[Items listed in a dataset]

** begin **

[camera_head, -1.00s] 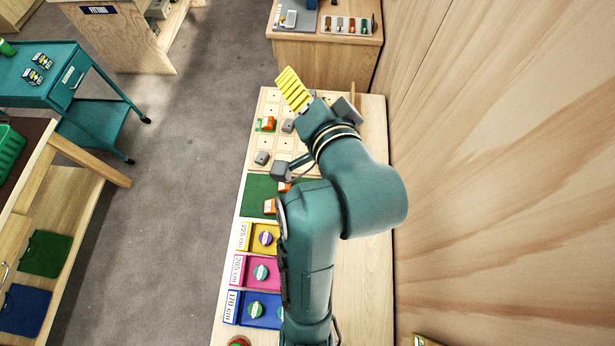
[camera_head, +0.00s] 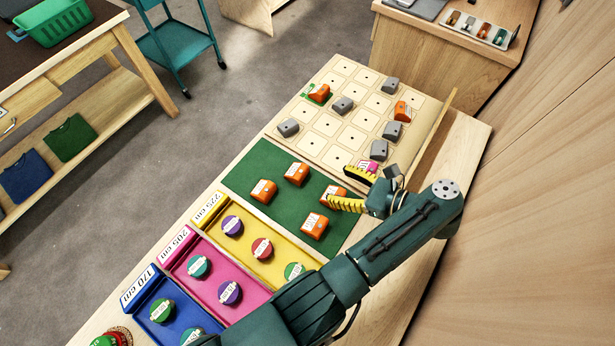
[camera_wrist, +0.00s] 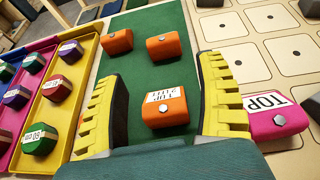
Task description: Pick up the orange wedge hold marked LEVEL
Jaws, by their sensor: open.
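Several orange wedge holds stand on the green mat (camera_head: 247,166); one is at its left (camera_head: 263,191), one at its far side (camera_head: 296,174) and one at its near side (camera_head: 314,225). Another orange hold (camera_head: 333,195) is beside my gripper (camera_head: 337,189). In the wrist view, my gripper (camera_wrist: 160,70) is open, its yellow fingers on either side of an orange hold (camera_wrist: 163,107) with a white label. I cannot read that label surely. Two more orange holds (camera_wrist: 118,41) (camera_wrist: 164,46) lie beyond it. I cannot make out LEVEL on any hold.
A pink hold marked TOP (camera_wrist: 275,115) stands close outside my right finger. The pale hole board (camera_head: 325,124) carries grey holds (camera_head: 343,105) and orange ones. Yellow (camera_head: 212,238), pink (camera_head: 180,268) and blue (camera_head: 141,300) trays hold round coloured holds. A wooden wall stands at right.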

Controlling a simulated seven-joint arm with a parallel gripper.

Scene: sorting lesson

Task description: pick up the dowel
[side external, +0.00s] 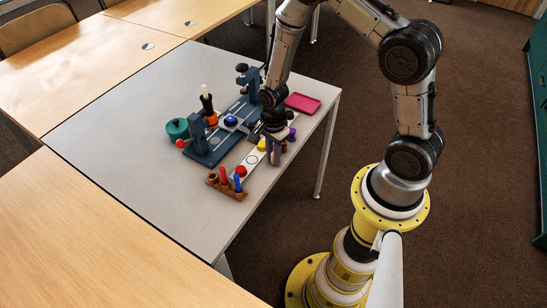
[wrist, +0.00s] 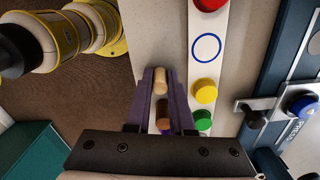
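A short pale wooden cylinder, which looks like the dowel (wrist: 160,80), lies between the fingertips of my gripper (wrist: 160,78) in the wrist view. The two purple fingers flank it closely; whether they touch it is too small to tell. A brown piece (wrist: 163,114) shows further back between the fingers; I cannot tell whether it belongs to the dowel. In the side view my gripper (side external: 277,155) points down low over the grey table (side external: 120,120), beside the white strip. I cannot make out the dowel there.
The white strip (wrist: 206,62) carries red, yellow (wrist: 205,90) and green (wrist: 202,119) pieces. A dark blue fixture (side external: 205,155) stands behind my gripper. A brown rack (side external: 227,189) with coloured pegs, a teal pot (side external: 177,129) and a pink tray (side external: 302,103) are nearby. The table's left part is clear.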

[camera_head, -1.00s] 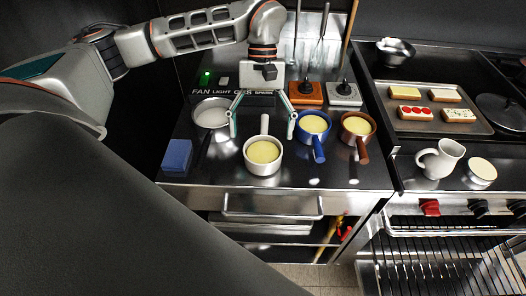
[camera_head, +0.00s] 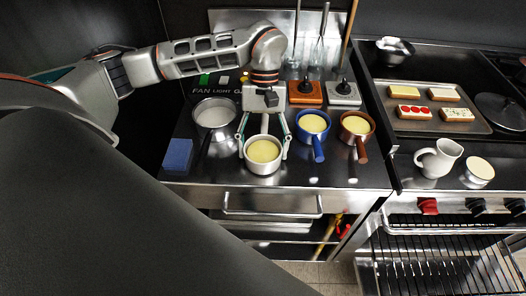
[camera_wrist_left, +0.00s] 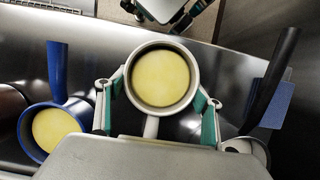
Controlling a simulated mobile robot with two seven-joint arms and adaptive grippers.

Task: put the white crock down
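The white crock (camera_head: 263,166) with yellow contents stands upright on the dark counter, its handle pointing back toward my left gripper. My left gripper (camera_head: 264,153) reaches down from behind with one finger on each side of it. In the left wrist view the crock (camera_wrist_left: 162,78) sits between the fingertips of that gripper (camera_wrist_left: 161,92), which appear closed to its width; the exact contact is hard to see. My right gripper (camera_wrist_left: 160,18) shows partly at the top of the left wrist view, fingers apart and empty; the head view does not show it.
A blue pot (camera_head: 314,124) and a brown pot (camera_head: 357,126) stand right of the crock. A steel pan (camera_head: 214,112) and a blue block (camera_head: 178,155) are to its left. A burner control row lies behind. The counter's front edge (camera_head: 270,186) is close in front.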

** end **

*Written problem*
Using the listing above, repeat word for word each line from the one with "Controlling a simulated seven-joint" down to the one with "[side external, +0.00s]", both included. Omit all pictures.

*Worked answer*
Controlling a simulated seven-joint arm with a parallel gripper.

Scene: sorting lesson

Task description: pick up the dowel
[side external, +0.00s] 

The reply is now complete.